━━━━━ INFORMATION SUPPLIED ━━━━━

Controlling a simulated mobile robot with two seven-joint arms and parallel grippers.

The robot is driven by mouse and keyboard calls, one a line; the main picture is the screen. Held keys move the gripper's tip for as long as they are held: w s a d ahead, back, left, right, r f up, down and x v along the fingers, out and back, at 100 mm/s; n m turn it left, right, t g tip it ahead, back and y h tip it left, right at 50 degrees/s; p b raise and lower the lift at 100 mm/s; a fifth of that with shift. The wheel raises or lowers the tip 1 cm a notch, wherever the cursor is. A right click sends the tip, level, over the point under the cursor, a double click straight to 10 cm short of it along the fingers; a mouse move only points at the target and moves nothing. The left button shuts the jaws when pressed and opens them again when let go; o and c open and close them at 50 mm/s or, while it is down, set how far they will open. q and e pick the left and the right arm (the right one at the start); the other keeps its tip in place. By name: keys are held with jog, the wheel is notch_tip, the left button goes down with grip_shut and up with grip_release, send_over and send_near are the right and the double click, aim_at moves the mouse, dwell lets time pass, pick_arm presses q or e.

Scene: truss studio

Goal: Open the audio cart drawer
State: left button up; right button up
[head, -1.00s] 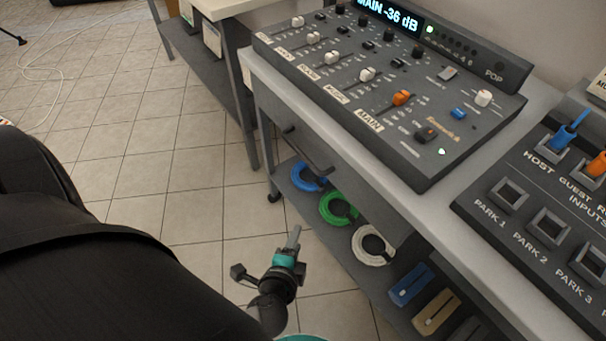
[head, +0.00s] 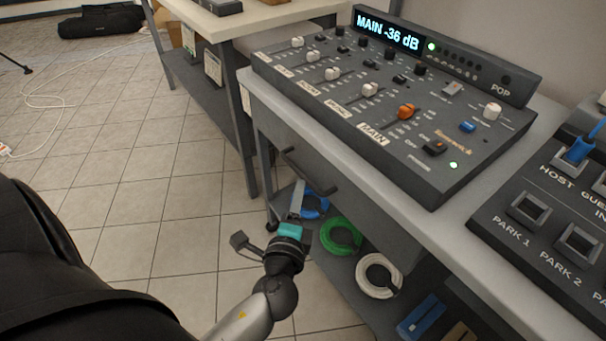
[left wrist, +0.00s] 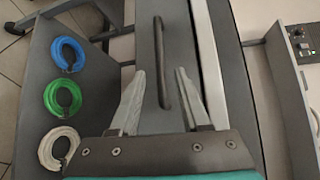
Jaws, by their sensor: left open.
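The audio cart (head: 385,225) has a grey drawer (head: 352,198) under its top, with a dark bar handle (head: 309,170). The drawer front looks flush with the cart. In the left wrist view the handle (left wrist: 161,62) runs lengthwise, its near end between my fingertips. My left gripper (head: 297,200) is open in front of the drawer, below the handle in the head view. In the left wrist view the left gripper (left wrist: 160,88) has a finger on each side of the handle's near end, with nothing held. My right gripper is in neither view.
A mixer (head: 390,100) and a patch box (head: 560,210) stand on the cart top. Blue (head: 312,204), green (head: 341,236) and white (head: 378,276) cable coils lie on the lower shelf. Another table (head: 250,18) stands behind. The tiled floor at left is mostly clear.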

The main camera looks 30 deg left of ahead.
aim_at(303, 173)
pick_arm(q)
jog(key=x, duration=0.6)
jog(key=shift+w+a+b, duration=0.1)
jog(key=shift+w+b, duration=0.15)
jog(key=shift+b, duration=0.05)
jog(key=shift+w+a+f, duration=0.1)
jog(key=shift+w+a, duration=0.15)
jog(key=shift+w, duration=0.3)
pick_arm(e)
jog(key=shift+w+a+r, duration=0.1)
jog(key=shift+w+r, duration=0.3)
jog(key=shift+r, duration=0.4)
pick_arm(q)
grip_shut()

━━━━━
━━━━━ INFORMATION SUPPLIED ━━━━━

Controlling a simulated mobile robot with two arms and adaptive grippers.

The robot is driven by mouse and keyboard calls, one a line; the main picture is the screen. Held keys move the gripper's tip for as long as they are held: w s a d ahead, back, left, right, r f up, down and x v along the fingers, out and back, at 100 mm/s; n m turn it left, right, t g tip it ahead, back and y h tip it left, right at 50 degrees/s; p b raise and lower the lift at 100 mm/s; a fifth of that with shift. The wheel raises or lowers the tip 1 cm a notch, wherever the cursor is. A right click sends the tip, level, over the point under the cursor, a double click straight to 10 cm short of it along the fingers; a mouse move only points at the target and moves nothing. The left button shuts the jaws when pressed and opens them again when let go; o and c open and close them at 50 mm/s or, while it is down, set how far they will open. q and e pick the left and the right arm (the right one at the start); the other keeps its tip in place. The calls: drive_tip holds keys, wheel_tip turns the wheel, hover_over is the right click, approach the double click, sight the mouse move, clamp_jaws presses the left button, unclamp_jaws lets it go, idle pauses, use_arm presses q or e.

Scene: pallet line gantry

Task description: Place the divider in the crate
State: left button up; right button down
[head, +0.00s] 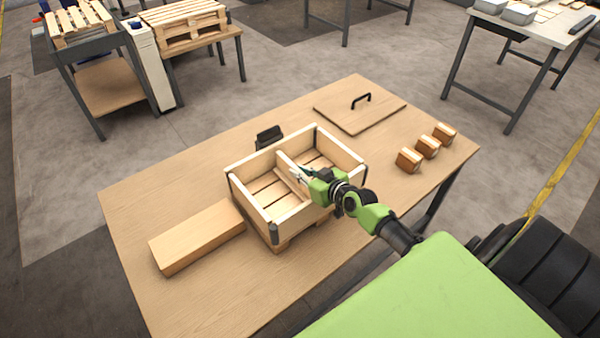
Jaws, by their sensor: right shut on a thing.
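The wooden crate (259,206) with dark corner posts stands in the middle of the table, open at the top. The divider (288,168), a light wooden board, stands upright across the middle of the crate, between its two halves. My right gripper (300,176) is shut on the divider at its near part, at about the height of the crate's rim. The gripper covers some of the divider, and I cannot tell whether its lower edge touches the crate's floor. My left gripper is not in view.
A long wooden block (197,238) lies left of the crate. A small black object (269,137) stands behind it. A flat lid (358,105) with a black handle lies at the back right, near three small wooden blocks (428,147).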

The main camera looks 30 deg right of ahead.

━━━━━
━━━━━ INFORMATION SUPPLIED ━━━━━

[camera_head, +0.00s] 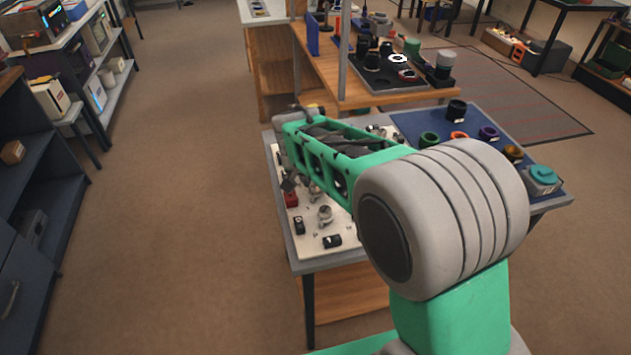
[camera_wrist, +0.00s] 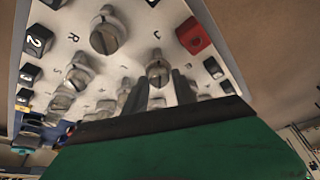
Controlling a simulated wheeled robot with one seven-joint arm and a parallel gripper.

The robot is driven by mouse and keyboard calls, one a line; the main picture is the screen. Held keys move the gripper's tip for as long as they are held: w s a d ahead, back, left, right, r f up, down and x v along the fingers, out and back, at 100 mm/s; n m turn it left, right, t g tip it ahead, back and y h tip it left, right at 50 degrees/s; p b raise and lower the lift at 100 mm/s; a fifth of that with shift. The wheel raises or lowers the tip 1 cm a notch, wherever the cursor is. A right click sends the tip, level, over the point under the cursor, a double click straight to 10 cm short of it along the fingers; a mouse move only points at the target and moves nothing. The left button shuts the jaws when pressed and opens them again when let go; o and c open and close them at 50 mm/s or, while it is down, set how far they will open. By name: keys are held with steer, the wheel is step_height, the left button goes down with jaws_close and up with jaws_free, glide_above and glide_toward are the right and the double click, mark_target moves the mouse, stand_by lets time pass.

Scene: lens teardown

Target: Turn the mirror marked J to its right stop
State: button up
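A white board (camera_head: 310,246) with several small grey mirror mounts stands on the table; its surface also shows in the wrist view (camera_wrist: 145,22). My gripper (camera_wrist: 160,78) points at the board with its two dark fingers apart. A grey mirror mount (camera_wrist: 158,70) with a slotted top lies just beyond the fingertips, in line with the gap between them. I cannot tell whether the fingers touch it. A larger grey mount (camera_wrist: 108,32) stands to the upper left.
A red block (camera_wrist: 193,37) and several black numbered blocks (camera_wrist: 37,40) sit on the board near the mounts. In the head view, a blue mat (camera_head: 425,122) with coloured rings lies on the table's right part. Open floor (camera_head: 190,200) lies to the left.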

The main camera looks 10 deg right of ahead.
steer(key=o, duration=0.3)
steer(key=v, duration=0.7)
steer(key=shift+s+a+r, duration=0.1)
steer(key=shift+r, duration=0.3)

━━━━━

* **AIM OF THE TASK**:
The lines to print start at the line containing "[camera_wrist, +0.00s]" and end at the line containing "Controlling a simulated wheeled"; print them exactly, both ends included, and leave out every picture.

* **RESULT BELOW**:
[camera_wrist, +0.00s] 
Controlling a simulated wheeled robot with one seven-joint arm and a parallel gripper.

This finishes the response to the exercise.